Reviews

Dead On Her Feet

“Why won’t you give my dad a job?” asks the boy with the placard in the famous Depression era photograph, displayed in the opening montage of Dead On Her Feet.

The question is not dissimilar to the thousands of Tweets that bombarded David Cameron when he appeared on Twitter for the first time on Saturday night, highlighting all the more poignantly the current relevance of this play, set in the desperate recession of 1930s America and exploring how far people will go for the hope of a better life.

Dance Marathons, the challenge of dancing non-stop for as long as possible, often for many days, were a real-life craze throughout the 20s and 30s. They offered ordinary folks the opportunity to win big bucks by allowing themselves to be shamelessly exploited by an unscrupulous entertainment industry. Sound familiar? So far, so 21st century. Instead of bucking barley for their 50 and found, many itinerant American dreamers crisscrossed the country taking part in contest after contest, convinced that the next one would be their chance to hit the big time.

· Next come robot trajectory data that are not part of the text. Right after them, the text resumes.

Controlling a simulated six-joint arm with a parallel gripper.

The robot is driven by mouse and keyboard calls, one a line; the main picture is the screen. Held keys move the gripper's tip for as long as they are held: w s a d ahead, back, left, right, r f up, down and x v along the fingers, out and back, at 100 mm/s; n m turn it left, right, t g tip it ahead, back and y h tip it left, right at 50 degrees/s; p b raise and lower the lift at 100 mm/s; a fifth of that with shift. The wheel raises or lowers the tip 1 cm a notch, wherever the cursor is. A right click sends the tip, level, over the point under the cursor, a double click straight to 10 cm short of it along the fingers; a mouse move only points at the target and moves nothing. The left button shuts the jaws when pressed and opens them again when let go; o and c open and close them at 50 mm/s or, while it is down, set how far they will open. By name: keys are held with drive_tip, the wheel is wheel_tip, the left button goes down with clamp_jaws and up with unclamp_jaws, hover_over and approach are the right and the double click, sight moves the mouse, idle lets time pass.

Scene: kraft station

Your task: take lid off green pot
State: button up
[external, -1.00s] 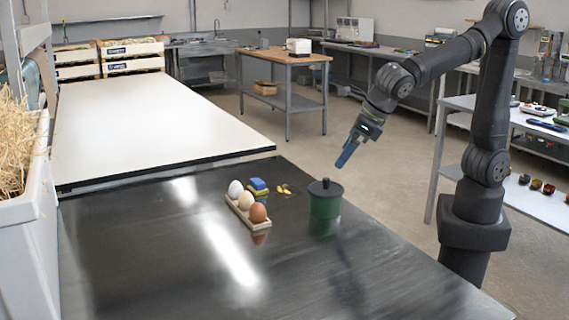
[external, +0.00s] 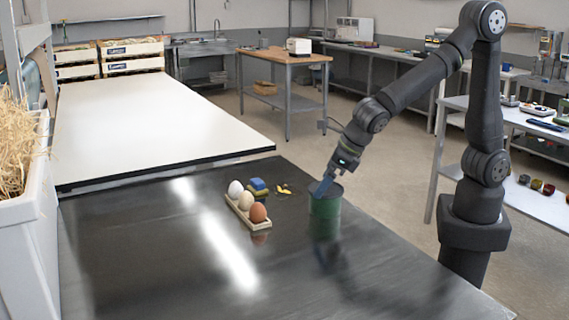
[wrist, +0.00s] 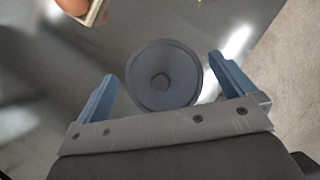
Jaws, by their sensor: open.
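The green pot (external: 325,207) stands upright on the dark metal table. In the wrist view my gripper (wrist: 164,75) is open, with one blue finger on each side of the lid. Nothing is between the fingers except the lid seen below; I cannot tell whether they touch it.
A wooden holder (external: 240,213) with several eggs stands left of the pot. A blue and yellow sponge (external: 258,188) and small yellow pieces (external: 284,189) lie behind. The table's front left is clear. A straw-filled crate (external: 22,215) stands at the left edge.

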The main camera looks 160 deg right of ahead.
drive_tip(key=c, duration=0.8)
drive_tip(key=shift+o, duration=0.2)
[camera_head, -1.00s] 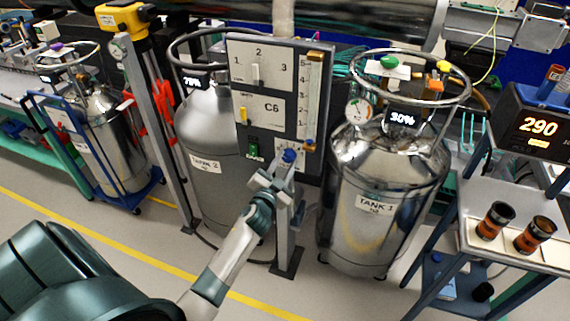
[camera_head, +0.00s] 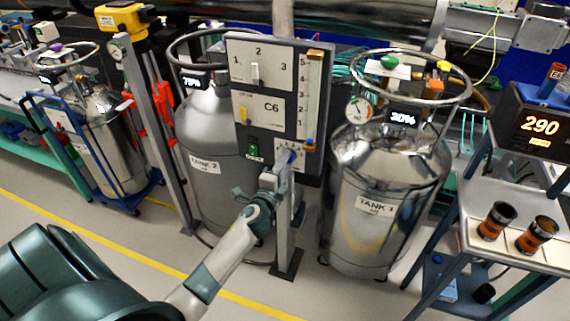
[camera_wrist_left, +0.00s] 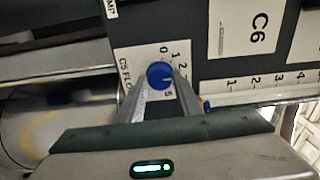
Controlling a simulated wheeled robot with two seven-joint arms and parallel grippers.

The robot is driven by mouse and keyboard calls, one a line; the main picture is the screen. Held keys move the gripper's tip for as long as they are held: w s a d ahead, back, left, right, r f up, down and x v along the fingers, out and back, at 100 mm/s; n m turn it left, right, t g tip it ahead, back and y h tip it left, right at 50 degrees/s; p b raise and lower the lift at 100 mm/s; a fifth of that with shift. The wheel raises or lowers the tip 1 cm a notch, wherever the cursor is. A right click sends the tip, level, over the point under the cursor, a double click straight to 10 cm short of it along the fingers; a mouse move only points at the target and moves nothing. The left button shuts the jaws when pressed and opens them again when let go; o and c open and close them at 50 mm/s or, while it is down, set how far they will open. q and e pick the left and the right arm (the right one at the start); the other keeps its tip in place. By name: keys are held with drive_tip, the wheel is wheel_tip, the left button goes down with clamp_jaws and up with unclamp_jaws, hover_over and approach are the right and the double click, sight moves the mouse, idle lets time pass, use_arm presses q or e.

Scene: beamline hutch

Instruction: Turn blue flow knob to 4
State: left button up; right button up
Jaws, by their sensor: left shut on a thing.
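The blue flow knob (camera_head: 291,157) is at the bottom of the grey C6 panel. In the left wrist view the blue knob (camera_wrist_left: 159,76) sits on a white dial plate marked "C5 FLO", partly covered, with small numbers from 0 round to 5. The knob's pointer is too small to read surely. My left gripper (camera_head: 286,165) reaches up to the knob from below. In the wrist view its two fingers (camera_wrist_left: 163,84) lie on either side of the knob, shut on it, and hide part of the dial. My right gripper is not in view.
Tank 2 (camera_head: 205,190) stands left, Tank 1 (camera_head: 375,225) close right. A cart (camera_head: 480,235) stands further right.

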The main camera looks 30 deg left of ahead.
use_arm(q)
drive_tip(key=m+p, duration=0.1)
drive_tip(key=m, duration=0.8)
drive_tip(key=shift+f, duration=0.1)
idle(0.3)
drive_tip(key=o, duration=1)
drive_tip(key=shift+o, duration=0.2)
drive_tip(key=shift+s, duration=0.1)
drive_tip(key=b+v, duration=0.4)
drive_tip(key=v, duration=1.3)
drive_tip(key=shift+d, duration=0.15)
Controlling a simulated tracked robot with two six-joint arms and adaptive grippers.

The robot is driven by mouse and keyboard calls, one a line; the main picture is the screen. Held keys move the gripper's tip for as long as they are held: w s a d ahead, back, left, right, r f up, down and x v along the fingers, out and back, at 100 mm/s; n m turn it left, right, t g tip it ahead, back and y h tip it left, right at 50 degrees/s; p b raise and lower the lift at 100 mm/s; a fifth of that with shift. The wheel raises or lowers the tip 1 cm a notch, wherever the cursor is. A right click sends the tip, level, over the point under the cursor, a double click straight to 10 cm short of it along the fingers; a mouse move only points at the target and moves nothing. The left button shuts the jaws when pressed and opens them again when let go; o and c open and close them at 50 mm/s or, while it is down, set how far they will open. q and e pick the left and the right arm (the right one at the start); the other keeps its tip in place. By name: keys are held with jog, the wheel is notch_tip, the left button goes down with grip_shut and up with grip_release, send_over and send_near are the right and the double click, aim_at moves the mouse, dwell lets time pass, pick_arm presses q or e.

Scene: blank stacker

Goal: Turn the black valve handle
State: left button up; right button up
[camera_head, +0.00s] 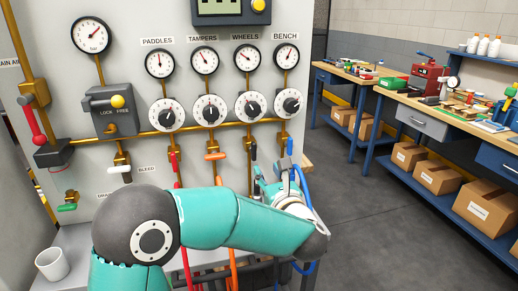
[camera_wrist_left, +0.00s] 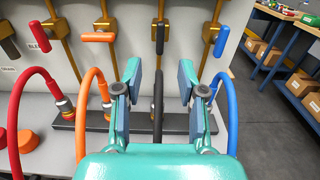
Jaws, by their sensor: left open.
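The black valve handle (camera_head: 253,151) sits on the panel under the WHEELS gauge, between an orange and a blue handle. In the left wrist view the black handle (camera_wrist_left: 159,38) stands upright in line with its brass pipe, with a black hose below it. My left gripper (camera_head: 274,186) is in front of the panel, below and right of the handle in the head view. In the left wrist view my left gripper (camera_wrist_left: 160,78) is open and empty, its fingers to either side of the black valve's line, below the handle in the picture. My right gripper is not in view.
A red handle (camera_wrist_left: 40,36), orange handle (camera_wrist_left: 98,37) and blue handle (camera_wrist_left: 222,41) flank the black one. An orange hose (camera_wrist_left: 84,98) and blue hose (camera_wrist_left: 233,108) loop outward close to my fingers. A white cup (camera_head: 52,264) stands at lower left. Workbenches stand at right.

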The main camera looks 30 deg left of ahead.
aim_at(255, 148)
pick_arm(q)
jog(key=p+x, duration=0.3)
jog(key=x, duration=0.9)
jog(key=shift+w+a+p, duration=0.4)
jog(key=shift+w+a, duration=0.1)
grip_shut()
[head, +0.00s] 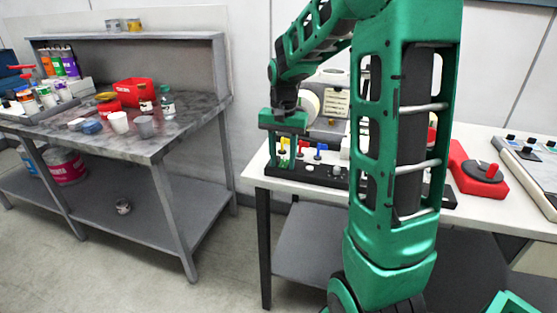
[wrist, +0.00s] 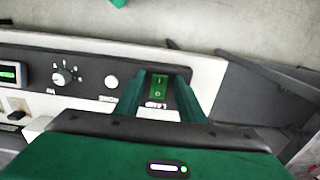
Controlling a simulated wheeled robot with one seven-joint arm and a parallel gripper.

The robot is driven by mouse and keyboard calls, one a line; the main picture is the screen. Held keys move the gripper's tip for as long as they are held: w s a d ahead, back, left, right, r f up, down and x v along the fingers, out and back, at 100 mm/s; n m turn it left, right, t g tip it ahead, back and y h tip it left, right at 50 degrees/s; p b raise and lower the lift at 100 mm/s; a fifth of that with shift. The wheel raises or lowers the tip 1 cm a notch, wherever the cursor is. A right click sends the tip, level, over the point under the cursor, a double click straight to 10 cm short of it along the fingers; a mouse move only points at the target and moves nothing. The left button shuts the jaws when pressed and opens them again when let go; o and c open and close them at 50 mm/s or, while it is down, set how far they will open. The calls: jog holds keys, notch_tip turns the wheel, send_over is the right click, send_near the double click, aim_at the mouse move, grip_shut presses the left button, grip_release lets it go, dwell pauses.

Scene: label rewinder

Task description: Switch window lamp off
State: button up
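The lamp switch (wrist: 159,87) is a green rocker with a mark at each end, set in a dark control panel (wrist: 85,66). A label that appears to read LAMP is beside it, upside down in the wrist view. My gripper (wrist: 160,76) is open, with one finger to each side of the switch and nothing held. I cannot tell if the fingers touch the panel. In the head view my gripper (head: 286,150) points down over the left end of the machine's front; the switch cannot be made out there.
The panel also has a knob (wrist: 62,77), a white button (wrist: 111,81) and a green display (wrist: 9,73). Red (head: 304,146) and blue (head: 320,148) handles stand close right of my gripper. A red-based unit (head: 478,180) sits further right. A cluttered workbench (head: 185,120) stands left, across open floor.

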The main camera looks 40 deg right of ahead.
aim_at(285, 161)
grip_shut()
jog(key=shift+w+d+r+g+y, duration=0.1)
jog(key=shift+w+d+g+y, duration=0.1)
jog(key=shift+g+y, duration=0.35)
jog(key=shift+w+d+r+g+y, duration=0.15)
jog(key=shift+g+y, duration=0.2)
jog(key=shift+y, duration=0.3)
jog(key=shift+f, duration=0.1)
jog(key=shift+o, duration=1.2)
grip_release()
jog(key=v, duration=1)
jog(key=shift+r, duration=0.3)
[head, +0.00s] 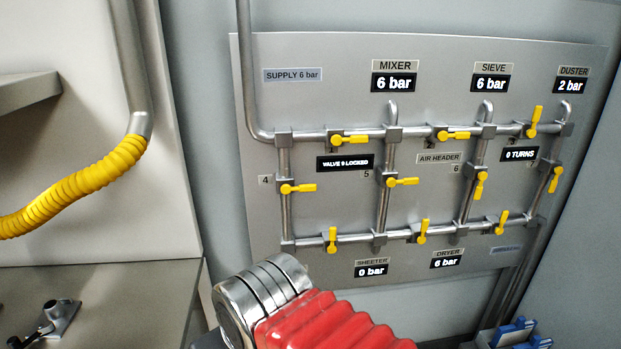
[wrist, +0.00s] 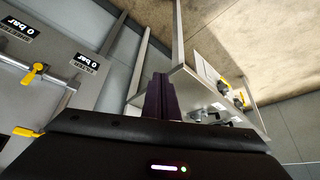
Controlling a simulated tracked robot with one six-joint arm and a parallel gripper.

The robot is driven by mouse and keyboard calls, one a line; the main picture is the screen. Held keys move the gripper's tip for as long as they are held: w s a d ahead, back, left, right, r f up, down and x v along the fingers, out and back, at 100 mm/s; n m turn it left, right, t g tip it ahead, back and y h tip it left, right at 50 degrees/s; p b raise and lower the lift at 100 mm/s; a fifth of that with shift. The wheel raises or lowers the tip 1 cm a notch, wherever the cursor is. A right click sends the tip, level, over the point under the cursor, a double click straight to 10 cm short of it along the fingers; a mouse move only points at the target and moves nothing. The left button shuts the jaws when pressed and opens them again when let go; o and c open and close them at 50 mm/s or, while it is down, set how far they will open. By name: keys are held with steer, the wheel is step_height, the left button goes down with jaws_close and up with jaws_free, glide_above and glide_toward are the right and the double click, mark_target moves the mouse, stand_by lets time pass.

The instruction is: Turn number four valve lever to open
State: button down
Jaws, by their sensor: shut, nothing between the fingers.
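The number four valve lever (head: 298,188) is yellow and sits on the left vertical pipe of the wall panel, beside a small "4" label (head: 265,180). It lies about horizontal, across its pipe. My gripper (wrist: 160,95) shows in the wrist view as dark fingers shut together with nothing between them. It is apart from the levers in that view. Two yellow levers show at the left of the wrist view, an upper one (wrist: 33,73) and a lower one (wrist: 27,132); I cannot tell their numbers. My gripper's fingers are out of the head view.
The grey panel (head: 330,80) carries several other yellow levers. The sheeter display (head: 372,268) reads 0 bar, and another display (head: 345,163) reads "VALVE 9 LOCKED". A yellow hose (head: 75,185) hangs at left. Blue-and-white items (head: 515,333) stand at lower right. My red-sleeved arm fills the bottom centre.

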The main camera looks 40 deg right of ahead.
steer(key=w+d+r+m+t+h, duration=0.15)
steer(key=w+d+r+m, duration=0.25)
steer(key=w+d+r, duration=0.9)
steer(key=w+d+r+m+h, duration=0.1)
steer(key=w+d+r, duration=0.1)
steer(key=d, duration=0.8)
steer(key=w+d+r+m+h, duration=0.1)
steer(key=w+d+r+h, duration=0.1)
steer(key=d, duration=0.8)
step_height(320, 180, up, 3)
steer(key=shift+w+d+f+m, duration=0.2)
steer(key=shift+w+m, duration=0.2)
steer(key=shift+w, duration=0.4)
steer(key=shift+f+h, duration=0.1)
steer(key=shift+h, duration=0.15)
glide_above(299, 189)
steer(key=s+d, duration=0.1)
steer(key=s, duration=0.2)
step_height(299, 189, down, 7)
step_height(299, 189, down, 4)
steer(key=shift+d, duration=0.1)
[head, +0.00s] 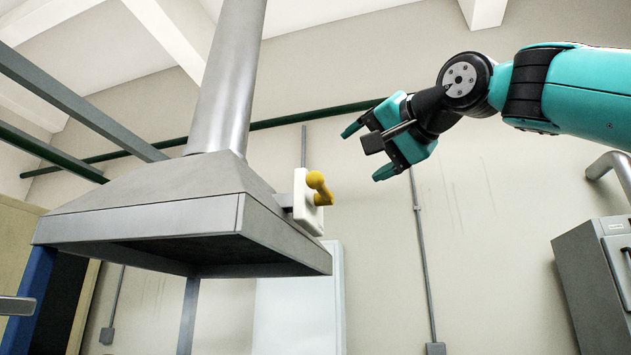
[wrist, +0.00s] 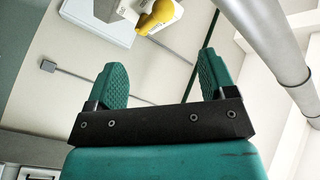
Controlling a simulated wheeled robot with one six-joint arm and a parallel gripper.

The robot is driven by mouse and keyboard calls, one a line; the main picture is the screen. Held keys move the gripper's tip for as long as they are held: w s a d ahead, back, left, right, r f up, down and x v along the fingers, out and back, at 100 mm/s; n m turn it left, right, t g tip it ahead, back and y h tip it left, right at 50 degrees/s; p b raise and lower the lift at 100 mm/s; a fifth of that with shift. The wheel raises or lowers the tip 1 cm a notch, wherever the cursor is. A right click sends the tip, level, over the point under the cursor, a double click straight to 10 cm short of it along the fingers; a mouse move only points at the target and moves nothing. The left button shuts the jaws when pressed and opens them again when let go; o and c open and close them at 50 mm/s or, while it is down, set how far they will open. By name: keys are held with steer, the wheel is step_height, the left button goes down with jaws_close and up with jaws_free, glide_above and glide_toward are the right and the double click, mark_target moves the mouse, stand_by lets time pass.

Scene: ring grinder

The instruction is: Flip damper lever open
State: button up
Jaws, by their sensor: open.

The performances in Barry Kyle‘s production are consistently, almost overwhelmingly, strong. Jos Vantyler appals as Mel Carney, the inexhaustible promoter of questionable morals and even more questionable sanity, veering precipitously from threatening bully to wheedling charmer with extraordinary acuity. The three couples he assembles to take the challenge march to the beat of his drum: Sandra Reid makes a real impact as Velma, alternately tearful with despair and luminous with hope, while Kelly Gibson is terrifyingly self-possessed as Bonnie, a girl whose neglected past makes her forever tough.

The industrial feel of the Arcola provides the perfect setting for a piece set in a disused ballroom, the bare brick walls and steel girders in stark contrast with the characters’ dreams of Hollywood and stardom. Ron Hutchinson‘s script seems a little self-aware at times, consciously declaiming its moral messages, and although the second half loses pace in some rather worthy speeches the frantic, incessant neediness of the characters maintains and more than returns our emotional investment.

It’s inevitable that there will be some painful consequences to such intensity, and the scene in which we witness the unravelling of vulnerable, anxious Rita (Victoria Fischer) is distressing in the extreme. Nonetheless it is an excellent answer to the question of what people will sacrifice in the pursuit of a dream: more than you could ever imagine.